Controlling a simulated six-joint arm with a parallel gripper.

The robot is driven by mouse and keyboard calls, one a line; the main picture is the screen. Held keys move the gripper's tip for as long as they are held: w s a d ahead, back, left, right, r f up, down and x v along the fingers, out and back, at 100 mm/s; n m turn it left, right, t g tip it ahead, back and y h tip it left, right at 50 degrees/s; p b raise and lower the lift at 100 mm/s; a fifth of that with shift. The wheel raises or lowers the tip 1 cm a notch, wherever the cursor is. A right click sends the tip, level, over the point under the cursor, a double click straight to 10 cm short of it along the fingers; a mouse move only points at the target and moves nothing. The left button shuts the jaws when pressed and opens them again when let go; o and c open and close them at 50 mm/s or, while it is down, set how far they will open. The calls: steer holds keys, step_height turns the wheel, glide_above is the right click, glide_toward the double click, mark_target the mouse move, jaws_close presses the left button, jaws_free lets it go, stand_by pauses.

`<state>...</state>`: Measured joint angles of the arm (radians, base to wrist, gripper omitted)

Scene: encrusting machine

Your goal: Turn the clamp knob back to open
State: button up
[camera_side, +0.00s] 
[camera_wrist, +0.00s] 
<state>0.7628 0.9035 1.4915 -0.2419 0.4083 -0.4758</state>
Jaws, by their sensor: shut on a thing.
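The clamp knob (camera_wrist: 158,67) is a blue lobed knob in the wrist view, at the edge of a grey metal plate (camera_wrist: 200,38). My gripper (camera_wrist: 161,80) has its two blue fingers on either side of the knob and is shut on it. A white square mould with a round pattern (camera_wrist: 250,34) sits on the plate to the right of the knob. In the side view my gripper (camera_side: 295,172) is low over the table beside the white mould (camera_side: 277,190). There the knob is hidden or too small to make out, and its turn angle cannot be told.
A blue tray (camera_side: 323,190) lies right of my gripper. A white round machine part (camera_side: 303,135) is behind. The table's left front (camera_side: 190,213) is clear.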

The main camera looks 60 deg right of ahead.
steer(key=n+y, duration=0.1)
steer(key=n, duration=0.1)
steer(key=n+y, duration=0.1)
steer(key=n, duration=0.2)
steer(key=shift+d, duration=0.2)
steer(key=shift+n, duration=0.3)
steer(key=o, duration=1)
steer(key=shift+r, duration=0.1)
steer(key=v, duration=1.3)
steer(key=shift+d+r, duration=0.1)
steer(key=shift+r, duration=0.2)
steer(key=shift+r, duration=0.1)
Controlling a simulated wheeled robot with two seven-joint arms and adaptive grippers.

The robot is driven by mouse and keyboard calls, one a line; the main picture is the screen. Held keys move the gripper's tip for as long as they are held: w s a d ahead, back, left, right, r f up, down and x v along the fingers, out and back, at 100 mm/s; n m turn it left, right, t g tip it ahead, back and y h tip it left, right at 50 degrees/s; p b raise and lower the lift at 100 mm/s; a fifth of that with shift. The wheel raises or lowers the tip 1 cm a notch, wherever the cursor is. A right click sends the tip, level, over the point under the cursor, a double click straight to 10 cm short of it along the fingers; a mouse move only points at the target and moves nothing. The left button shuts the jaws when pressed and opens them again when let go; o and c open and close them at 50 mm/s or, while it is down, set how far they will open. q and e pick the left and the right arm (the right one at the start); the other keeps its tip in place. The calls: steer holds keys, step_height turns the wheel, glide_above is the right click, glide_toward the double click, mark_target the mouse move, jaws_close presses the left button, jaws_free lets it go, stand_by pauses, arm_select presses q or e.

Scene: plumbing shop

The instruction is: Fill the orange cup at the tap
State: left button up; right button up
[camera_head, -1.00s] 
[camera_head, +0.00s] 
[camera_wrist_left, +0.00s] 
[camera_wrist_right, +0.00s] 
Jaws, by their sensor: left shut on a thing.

+---+

*EXERCISE*:
Starting from the line with "State: left button up; right button up" and ending with the final line of the data, quote every line exactly, both ends included.

*RESPONSE TO THE EXERCISE*:
State: left button up; right button up
[camera_head, -1.00s] 
[camera_head, +0.00s] 
[camera_wrist_left, +0.00s] 
[camera_wrist_right, +0.00s] 
Jaws, by their sensor: left shut on a thing.

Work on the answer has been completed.